__Extracted entries__.
================================

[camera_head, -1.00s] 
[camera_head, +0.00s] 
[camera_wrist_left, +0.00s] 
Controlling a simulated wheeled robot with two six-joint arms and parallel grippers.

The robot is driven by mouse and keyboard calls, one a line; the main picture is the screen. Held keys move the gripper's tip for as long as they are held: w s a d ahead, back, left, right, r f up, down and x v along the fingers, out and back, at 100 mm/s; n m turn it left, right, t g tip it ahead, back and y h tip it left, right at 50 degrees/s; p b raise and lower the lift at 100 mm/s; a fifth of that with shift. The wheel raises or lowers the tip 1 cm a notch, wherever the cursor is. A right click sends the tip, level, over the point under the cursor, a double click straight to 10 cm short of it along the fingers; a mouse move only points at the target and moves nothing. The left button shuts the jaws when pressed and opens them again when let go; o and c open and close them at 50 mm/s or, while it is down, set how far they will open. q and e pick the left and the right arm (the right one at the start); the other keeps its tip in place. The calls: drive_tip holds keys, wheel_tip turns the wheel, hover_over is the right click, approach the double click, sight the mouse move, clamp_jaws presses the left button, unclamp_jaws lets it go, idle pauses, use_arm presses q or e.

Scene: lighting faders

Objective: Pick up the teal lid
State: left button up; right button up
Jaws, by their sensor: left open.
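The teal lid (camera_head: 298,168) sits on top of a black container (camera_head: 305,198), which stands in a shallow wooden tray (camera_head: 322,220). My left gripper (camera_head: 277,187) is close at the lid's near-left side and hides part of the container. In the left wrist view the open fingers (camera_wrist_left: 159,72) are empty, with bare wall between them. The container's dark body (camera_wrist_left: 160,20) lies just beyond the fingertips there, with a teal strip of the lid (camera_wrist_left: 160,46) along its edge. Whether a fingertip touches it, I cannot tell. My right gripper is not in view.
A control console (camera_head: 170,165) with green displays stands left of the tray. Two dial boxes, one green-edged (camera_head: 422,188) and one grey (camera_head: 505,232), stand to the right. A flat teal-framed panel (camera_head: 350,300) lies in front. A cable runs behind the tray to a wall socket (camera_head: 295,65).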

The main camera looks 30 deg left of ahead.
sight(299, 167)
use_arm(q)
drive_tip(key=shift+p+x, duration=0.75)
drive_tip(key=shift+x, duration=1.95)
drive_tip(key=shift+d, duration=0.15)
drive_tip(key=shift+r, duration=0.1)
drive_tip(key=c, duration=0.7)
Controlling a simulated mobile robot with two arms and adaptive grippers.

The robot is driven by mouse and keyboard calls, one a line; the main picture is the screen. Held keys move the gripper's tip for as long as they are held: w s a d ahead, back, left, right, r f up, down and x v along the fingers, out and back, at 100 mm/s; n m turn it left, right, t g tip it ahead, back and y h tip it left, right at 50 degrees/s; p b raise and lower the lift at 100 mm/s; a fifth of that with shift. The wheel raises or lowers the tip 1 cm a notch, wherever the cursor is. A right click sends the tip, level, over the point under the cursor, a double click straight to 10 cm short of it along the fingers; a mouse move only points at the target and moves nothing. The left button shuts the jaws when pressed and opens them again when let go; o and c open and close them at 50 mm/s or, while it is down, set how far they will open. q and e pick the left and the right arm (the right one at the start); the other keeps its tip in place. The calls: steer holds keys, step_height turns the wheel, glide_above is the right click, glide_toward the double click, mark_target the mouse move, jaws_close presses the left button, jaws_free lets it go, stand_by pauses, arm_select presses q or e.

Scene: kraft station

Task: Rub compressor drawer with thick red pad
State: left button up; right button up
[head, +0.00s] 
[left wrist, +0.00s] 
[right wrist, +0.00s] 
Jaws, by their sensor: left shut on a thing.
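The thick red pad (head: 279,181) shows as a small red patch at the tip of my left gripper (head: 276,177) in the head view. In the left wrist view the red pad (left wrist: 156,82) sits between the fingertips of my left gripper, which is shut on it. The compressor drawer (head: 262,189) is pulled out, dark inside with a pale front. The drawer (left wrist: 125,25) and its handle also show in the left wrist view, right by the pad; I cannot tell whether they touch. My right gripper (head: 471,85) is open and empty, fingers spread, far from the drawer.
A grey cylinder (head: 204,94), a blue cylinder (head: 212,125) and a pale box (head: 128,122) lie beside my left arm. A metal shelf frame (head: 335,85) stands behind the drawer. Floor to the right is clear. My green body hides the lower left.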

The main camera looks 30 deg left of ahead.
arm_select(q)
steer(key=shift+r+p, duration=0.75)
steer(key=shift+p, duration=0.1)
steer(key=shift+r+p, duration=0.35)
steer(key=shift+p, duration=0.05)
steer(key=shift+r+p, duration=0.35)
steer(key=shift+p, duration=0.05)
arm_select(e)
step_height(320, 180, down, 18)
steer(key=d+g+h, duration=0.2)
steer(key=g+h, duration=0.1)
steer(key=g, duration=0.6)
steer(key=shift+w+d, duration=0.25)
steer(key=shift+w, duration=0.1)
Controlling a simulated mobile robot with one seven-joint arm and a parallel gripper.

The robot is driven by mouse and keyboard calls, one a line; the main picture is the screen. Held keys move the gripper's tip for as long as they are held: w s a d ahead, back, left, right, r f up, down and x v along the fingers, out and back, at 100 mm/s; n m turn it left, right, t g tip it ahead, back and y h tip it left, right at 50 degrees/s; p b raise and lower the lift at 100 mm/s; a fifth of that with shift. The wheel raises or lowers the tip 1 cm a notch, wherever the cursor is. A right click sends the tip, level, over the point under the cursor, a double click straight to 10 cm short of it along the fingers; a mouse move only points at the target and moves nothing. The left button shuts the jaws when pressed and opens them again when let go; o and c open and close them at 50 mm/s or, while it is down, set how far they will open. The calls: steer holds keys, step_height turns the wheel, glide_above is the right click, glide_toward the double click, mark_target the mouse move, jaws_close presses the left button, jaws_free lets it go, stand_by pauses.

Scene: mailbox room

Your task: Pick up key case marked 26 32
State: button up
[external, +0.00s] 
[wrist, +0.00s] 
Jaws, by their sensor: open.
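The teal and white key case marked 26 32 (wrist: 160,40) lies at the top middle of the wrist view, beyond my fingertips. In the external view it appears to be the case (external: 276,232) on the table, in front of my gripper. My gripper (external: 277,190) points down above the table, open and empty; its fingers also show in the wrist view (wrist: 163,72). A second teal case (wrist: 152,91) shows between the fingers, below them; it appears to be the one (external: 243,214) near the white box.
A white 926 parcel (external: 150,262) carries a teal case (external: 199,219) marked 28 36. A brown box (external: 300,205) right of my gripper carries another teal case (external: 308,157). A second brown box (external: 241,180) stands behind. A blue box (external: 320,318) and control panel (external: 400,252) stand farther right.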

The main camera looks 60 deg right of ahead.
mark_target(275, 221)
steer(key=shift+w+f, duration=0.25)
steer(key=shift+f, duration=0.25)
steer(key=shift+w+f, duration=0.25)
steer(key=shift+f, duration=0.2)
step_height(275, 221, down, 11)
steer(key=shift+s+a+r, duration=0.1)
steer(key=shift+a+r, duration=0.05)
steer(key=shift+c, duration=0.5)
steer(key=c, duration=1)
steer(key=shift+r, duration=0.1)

================================

__What you will do__.
Would you reproduce all the entries exactly?

__Response to the exercise__.
[camera_head, -1.00s] 
[camera_head, +0.00s] 
[camera_wrist_left, +0.00s] 
Controlling a simulated wheeled robot with two six-joint arms and parallel grippers.

The robot is driven by mouse and keyboard calls, one a line; the main picture is the screen. Held keys move the gripper's tip for as long as they are held: w s a d ahead, back, left, right, r f up, down and x v along the fingers, out and back, at 100 mm/s; n m turn it left, right, t g tip it ahead, back and y h tip it left, right at 50 degrees/s; p b raise and lower the lift at 100 mm/s; a fifth of that with shift. The wheel raises or lowers the tip 1 cm a notch, wherever the cursor is. A right click sends the tip, level, over the point under the cursor, a double click straight to 10 cm short of it along the fingers; a mouse move only points at the target and moves nothing. The left button shuts the jaws when pressed and opens them again when let go; o and c open and close them at 50 mm/s or, while it is down, set how far they will open. q and e pick the left and the right arm (the right one at the start); the other keeps its tip in place. The calls: drive_tip holds keys, wheel_tip turns the wheel, hover_over is the right click, approach the double click, sight the mouse move, clamp_jaws presses the left button, unclamp_jaws lets it go, idle pauses, use_arm presses q or e.

Scene: lighting faders

Objective: Pick up the teal lid
State: left button up; right button up
Jaws, by their sensor: left open.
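The teal lid (camera_head: 298,168) sits on top of a black container (camera_head: 305,198), which stands in a shallow wooden tray (camera_head: 322,220). My left gripper (camera_head: 277,187) is close at the lid's near-left side and hides part of the container. In the left wrist view the open fingers (camera_wrist_left: 159,72) are empty, with bare wall between them. The container's dark body (camera_wrist_left: 160,20) lies just beyond the fingertips there, with a teal strip of the lid (camera_wrist_left: 160,46) along its edge. Whether a fingertip touches it, I cannot tell. My right gripper is not in view.
A control console (camera_head: 170,165) with green displays stands left of the tray. Two dial boxes, one green-edged (camera_head: 422,188) and one grey (camera_head: 505,232), stand to the right. A flat teal-framed panel (camera_head: 350,300) lies in front. A cable runs behind the tray to a wall socket (camera_head: 295,65).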

The main camera looks 30 deg left of ahead.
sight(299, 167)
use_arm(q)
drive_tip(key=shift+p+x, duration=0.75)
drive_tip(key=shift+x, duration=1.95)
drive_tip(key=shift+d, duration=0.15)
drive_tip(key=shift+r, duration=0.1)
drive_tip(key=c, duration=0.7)
Controlling a simulated mobile robot with two arms and adaptive grippers.

The robot is driven by mouse and keyboard calls, one a line; the main picture is the screen. Held keys move the gripper's tip for as long as they are held: w s a d ahead, back, left, right, r f up, down and x v along the fingers, out and back, at 100 mm/s; n m turn it left, right, t g tip it ahead, back and y h tip it left, right at 50 degrees/s; p b raise and lower the lift at 100 mm/s; a fifth of that with shift. The wheel raises or lowers the tip 1 cm a notch, wherever the cursor is. A right click sends the tip, level, over the point under the cursor, a double click straight to 10 cm short of it along the fingers; a mouse move only points at the target and moves nothing. The left button shuts the jaws when pressed and opens them again when let go; o and c open and close them at 50 mm/s or, while it is down, set how far they will open. q and e pick the left and the right arm (the right one at the start); the other keeps its tip in place. The calls: steer holds keys, step_height turns the wheel, glide_above is the right click, glide_toward the double click, mark_target the mouse move, jaws_close presses the left button, jaws_free lets it go, stand_by pauses, arm_select presses q or e.

Scene: kraft station

Task: Rub compressor drawer with thick red pad
State: left button up; right button up
[head, +0.00s] 
[left wrist, +0.00s] 
[right wrist, +0.00s] 
Jaws, by their sensor: left shut on a thing.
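The thick red pad (head: 279,181) shows as a small red patch at the tip of my left gripper (head: 276,177) in the head view. In the left wrist view the red pad (left wrist: 156,82) sits between the fingertips of my left gripper, which is shut on it. The compressor drawer (head: 262,189) is pulled out, dark inside with a pale front. The drawer (left wrist: 125,25) and its handle also show in the left wrist view, right by the pad; I cannot tell whether they touch. My right gripper (head: 471,85) is open and empty, fingers spread, far from the drawer.
A grey cylinder (head: 204,94), a blue cylinder (head: 212,125) and a pale box (head: 128,122) lie beside my left arm. A metal shelf frame (head: 335,85) stands behind the drawer. Floor to the right is clear. My green body hides the lower left.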

The main camera looks 30 deg left of ahead.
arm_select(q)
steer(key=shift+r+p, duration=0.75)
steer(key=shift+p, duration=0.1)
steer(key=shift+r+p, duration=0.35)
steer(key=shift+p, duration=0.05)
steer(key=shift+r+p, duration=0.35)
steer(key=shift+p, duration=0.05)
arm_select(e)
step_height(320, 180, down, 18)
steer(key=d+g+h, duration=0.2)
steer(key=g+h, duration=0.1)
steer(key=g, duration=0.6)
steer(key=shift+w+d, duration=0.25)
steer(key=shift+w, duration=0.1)
Controlling a simulated mobile robot with one seven-joint arm and a parallel gripper.

The robot is driven by mouse and keyboard calls, one a line; the main picture is the screen. Held keys move the gripper's tip for as long as they are held: w s a d ahead, back, left, right, r f up, down and x v along the fingers, out and back, at 100 mm/s; n m turn it left, right, t g tip it ahead, back and y h tip it left, right at 50 degrees/s; p b raise and lower the lift at 100 mm/s; a fifth of that with shift. The wheel raises or lowers the tip 1 cm a notch, wherever the cursor is. A right click sends the tip, level, over the point under the cursor, a double click straight to 10 cm short of it along the fingers; a mouse move only points at the target and moves nothing. The left button shuts the jaws when pressed and opens them again when let go; o and c open and close them at 50 mm/s or, while it is down, set how far they will open. The calls: steer holds keys, step_height turns the wheel, glide_above is the right click, glide_toward the double click, mark_target the mouse move, jaws_close presses the left button, jaws_free lets it go, stand_by pauses.

Scene: mailbox room

Your task: Pick up key case marked 26 32
State: button up
[external, +0.00s] 
[wrist, +0.00s] 
Jaws, by their sensor: open.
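The teal and white key case marked 26 32 (wrist: 160,40) lies at the top middle of the wrist view, beyond my fingertips. In the external view it appears to be the case (external: 276,232) on the table, in front of my gripper. My gripper (external: 277,190) points down above the table, open and empty; its fingers also show in the wrist view (wrist: 163,72). A second teal case (wrist: 152,91) shows between the fingers, below them; it appears to be the one (external: 243,214) near the white box.
A white 926 parcel (external: 150,262) carries a teal case (external: 199,219) marked 28 36. A brown box (external: 300,205) right of my gripper carries another teal case (external: 308,157). A second brown box (external: 241,180) stands behind. A blue box (external: 320,318) and control panel (external: 400,252) stand farther right.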

The main camera looks 60 deg right of ahead.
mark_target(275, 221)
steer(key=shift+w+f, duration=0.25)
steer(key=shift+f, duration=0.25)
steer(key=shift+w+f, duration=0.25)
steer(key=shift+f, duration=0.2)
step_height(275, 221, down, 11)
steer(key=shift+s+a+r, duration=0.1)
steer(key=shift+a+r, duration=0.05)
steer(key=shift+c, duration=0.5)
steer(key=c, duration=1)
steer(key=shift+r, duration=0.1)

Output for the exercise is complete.